Writer: William Shakespeare
Director: Maria Aberg
Reviewer: John Roberts
The Royal Exchange has always had a great reputation for their yearly Shakespeare productions. There is an element of respecting the words carefully crafted by The Bard and injecting them with an accessible sense of modernity and delivered by a strong ensemble cast and on the whole this is exactly what Maria Aberg’s production of the comic Much Ado About Nothing does.
The production is beautifully crisp in the delivery of the text, clarity is key and the strong cast give the words a real punch, bringing with them a real resonance and understanding – no small feat, as anyone who has seen bad Shakespeare can attest. However the production overall doesn’t seem to know what it wants to be – Aberg has (in looks anyway) set the production in and around the 1950s – this is a country post war.

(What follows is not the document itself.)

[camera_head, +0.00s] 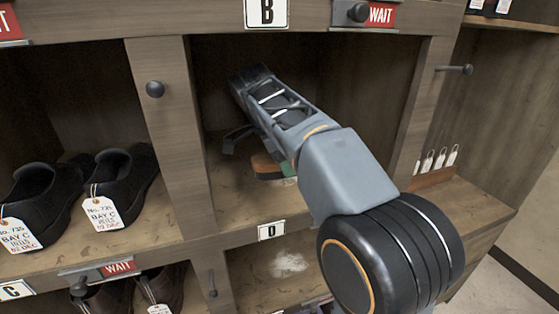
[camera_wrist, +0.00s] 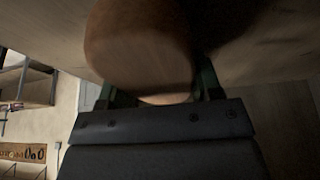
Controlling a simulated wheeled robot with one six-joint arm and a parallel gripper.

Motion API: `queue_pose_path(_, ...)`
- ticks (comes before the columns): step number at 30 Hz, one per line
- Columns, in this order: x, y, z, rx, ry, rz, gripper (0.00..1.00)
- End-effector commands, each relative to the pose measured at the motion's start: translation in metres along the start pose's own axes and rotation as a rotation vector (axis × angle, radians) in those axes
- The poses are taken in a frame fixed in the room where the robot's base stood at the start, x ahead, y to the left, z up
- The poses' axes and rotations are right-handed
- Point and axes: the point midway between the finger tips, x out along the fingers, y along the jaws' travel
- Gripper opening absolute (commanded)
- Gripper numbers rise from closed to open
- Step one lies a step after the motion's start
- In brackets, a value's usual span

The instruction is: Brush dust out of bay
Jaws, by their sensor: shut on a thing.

However Aberg’s direction seems to inject elements that want to throw this really strong vision off its tracks – most notably a cover version of Beyonce’s ‘Crazy In Love’ and then comes the comical yet severely clichéd Brummie guards Dogberry and Verges – while in isolation this slapstick comedy double act has plenty going for it Sandy Foster and Beverly Rudd give their all – it just uncomfortably juxtaposes along side the rest of the production, which on the whole relies on the natural wit of the original writing. One can’t help but think the Exchange is above the dumbfounding stereotyping that these actors are being told to deliver.

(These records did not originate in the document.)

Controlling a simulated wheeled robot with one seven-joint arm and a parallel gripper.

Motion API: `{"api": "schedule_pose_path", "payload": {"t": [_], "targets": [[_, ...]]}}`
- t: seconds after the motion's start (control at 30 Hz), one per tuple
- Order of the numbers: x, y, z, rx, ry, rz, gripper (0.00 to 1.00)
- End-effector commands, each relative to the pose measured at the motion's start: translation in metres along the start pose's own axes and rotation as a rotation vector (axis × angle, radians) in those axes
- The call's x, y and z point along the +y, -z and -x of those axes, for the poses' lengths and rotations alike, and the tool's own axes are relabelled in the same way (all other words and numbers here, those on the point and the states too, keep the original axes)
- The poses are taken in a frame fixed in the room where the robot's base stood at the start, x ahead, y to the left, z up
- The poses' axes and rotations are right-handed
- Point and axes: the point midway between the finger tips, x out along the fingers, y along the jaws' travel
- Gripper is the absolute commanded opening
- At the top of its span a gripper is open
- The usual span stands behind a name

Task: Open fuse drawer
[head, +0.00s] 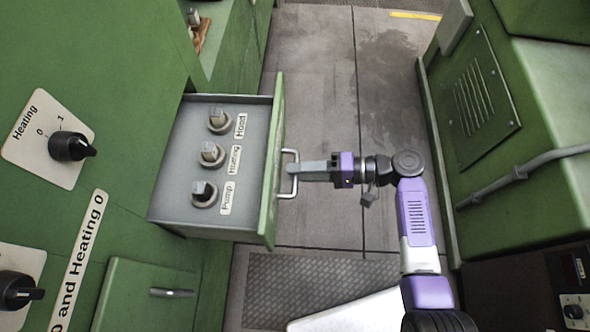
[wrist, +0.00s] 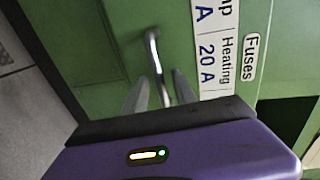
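The fuse drawer (head: 168,187) is pulled well out of the green cabinet, and its grey top with several fuses shows in the head view. Its green front carries a metal bar handle (head: 290,174). My gripper (head: 296,168) is at this handle from the right. In the wrist view the handle (wrist: 153,50) runs between the two fingertips (wrist: 161,76). The fingers stand apart with a gap beside the bar, so they look open around it. The "Fuses" label (wrist: 251,57) is on the drawer front. The handle's lower end is hidden behind my gripper.
The green cabinet (head: 98,60) at the left has rotary switches, including the Heating knob (head: 72,146). A lower panel with a small handle (head: 172,293) is below. Another green machine (head: 540,190) stands at the right.

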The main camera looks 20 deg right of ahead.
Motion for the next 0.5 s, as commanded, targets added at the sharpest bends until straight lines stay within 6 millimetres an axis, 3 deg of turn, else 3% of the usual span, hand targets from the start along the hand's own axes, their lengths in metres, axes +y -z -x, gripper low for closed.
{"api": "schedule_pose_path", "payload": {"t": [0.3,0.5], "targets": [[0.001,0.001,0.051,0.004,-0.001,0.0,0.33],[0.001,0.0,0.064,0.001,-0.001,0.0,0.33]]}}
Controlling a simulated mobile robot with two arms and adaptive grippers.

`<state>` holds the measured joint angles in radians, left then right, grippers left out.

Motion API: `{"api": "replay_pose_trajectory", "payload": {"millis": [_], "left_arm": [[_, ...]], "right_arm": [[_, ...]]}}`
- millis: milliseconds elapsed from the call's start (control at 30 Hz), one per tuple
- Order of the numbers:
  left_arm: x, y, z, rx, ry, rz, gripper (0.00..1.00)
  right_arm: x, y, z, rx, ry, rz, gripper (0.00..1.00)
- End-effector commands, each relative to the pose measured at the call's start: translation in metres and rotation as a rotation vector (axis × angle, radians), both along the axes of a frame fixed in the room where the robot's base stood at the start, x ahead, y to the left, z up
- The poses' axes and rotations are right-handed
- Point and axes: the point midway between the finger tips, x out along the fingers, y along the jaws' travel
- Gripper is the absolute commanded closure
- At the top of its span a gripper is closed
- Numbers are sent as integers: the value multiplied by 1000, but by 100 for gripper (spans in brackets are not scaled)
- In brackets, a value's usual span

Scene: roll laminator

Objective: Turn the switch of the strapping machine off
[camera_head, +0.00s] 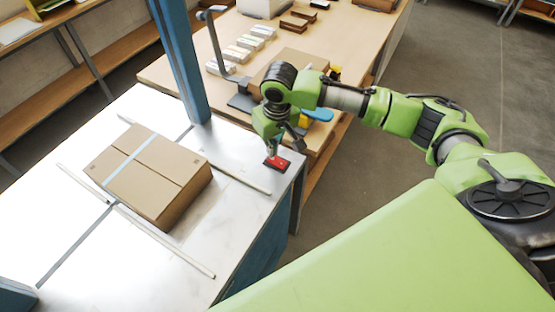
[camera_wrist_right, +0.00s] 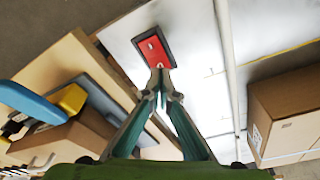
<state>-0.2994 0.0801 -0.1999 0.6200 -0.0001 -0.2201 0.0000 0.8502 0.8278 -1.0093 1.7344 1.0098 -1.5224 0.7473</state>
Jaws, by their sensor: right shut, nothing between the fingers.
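The strapping machine's metal top (camera_head: 110,255) fills the left of the head view. Its switch (camera_head: 277,163) is a small red rocker in a dark frame near the top's right corner. In the right wrist view the red switch (camera_wrist_right: 153,50) lies just beyond my fingertips. My right gripper (camera_head: 273,150) is shut and empty, pointing down at the switch. In the right wrist view its fingertips (camera_wrist_right: 160,80) overlap the switch's near edge; I cannot tell whether they touch it. My left gripper is not in view.
A cardboard box (camera_head: 150,175) with a pale strap lies on the machine top. A blue post (camera_head: 180,60) rises behind it. A wooden table (camera_head: 340,50) with several small items stands beyond. The floor (camera_head: 480,80) at the right is clear.

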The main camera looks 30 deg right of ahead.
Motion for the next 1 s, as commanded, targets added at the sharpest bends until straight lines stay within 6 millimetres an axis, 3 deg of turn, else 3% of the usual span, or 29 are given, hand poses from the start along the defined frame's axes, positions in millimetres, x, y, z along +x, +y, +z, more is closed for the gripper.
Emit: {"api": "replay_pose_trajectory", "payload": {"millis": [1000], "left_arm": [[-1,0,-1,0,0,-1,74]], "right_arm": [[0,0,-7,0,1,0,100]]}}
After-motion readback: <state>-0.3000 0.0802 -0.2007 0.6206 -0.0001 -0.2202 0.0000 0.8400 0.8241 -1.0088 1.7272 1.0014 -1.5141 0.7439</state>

Merle Hensel’s organic wooden set evokes a self-sufficient era upon which the play is set, and alongside Lee Curran’s lighting design produces some eerily atmospheric moments – most notably in the darker more tender moments of the play.

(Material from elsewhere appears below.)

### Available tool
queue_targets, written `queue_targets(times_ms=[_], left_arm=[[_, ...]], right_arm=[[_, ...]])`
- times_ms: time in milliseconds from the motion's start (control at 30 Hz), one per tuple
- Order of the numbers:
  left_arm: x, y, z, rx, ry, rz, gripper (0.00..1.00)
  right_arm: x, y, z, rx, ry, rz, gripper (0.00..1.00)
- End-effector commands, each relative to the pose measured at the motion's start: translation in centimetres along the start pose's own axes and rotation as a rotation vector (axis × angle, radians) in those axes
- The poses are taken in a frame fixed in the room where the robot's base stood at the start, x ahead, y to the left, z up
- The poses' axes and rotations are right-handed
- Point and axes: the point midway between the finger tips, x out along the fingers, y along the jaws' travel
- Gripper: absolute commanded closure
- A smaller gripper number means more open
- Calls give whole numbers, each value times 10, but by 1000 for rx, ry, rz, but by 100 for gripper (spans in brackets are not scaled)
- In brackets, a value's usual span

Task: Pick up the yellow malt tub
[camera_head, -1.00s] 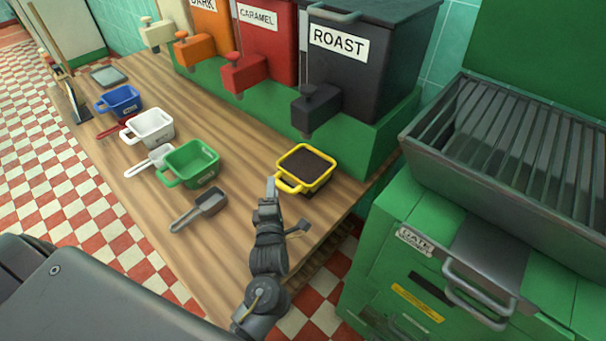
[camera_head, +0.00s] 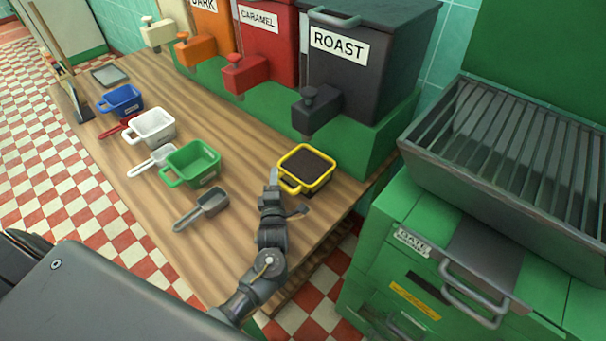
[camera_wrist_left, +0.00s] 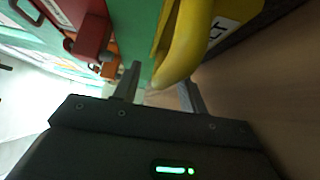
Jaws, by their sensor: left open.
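The yellow malt tub (camera_head: 326,176) stands upright on the wooden counter, filled with dark contents, its handle pointing toward the lower left. My left gripper (camera_head: 286,192) is open at the handle side of the tub, one finger beside the handle's left. In the left wrist view the yellow handle (camera_wrist_left: 183,45) reaches down toward the space between the two open fingers (camera_wrist_left: 160,88). The fingers are not closed on it, and I cannot tell whether either touches it. My right gripper is not in view.
A grey scoop (camera_head: 203,209), green tub (camera_head: 192,163), white tub (camera_head: 151,127) and blue tub (camera_head: 121,100) stand left on the counter (camera_head: 150,203). The ROAST dispenser (camera_head: 365,75) rises behind the yellow tub. A green cabinet (camera_head: 385,255) stands to the right.

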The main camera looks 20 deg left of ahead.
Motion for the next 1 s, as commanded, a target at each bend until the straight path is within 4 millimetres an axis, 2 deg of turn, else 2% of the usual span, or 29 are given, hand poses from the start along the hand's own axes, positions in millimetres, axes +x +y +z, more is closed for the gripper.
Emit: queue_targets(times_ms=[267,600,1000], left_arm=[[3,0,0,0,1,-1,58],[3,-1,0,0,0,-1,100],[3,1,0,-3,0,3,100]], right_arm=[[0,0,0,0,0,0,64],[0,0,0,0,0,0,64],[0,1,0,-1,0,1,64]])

Strong performances are given from the two lead protagonists, Paul Ready is a confident and sure Benedick and has a real flair with the prose, with it just flitting off the lips as if it’s his mother tongue. Ready is balanced well with a strong Beatrice from Ellie Piercy – not as feisty as other portrayals but equally strong and sure. Becci Gemmell as the shyer and quieter Hero is a delight and balances the rather bland character well, alongside her is Gerard Kearns who gives an admirable performance although at times falls into the trap of overacting especially during the more emotional scenes later in the play – the adage of less is more would certainly be the key here.
Aberg has created a production that has plenty going for it – the fun and rather quirky dance during the first half is a breath of fresh air. However it feels at times ideas are brought into the production that haven’t quite been thought through and they pull it into a game of tug-of-war which means it can never really settle into its own identity – a shame as there is something shimmering below the surface that is just screaming to be found and let out and once that could be found it could really shine.